I used the mandolin on the veggies for a quick cut and threw them into the pan with a bit of olive oil. In another pot I placed some eggs in tap water to boil. While the veggies sautéed. and water boiled I brushed and braided my daughters hair for preschool. When the eggs were ready, I peeled and passed them out at the table letting them play with the egg cutter.

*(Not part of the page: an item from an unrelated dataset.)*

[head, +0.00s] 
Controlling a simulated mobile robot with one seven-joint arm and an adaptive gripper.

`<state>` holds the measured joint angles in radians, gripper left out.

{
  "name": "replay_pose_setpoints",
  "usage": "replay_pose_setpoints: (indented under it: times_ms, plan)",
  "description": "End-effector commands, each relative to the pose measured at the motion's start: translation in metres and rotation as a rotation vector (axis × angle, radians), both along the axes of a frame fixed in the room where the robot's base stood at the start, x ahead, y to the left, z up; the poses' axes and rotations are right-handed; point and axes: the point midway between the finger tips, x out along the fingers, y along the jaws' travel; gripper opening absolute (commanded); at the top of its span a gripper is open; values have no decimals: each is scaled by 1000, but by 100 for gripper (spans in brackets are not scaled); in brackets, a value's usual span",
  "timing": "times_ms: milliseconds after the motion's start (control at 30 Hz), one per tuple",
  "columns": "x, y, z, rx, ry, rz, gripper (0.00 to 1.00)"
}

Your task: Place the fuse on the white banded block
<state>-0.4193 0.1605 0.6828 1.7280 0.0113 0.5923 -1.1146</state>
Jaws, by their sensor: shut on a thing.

During that time i toss in a handful of spinach and turned off the burner.
Ingredients: | Utensil: |
Lunchbox/Mini Bell Peppers (orange, yellow, red) | 1 Pot |
Yellow Onion | 1 Pan |
Olive Oil | Mandoline |
Kosher Salt | Chef's Knife |
Spinach | Spatula |
Avocado | Knife / Fork / Spoon |
Egg | |
Water | |
Directions:
Egg (15 minutes)
In a small pot fill with cold water and place eggs in. Turn on stove burner to high, and place a lid on top of pot for extra speed. cook for 13 minutes from when you turn on the burner. Should have a rolling boil for some time. When timer up, place pot under running cold water in sink to cool down the eggs. This will also result in easy peeling.
Veggies (5-10 minutes)
Peel skin off onion, and use mandolin to create uniformed slices of onion. I like to peel the skin to the base and then hold onto the skins/outer layer as I use the mandolin to protect my fingers. I have the mandolin on a fairly thin setting so that my onions and pepper cook quick. After I cut the onion, I cut the peppers. I hold the pepper by the stem as I use the mandolin. This results in pretty little circles of bell peppers. You could also use a regular bell pepper here, I just prefer the snackable ones because they are easy to portion out.
In a small/medium frying pan add about 1tsp-1T of Olive oil. Turn the burner on high, and dump the veggies in. Use the spatula to coat the veggies with the oil and disperse the veggies over the pan in an even layer. Turn the heat down, to low/medium. Intermittently, stir the veggies around the pan. Sprinkle a pinch of salt on the veggies. The onion usually will tell you when you are finished - as it becomes translusent its a good time to add the handful of spinach and 1T water. The longer the onion and peppers cook- the sweeter they become, they will start to brown or caramelize if you leave them on the stove, so the overall cook time will depend on what you prefer.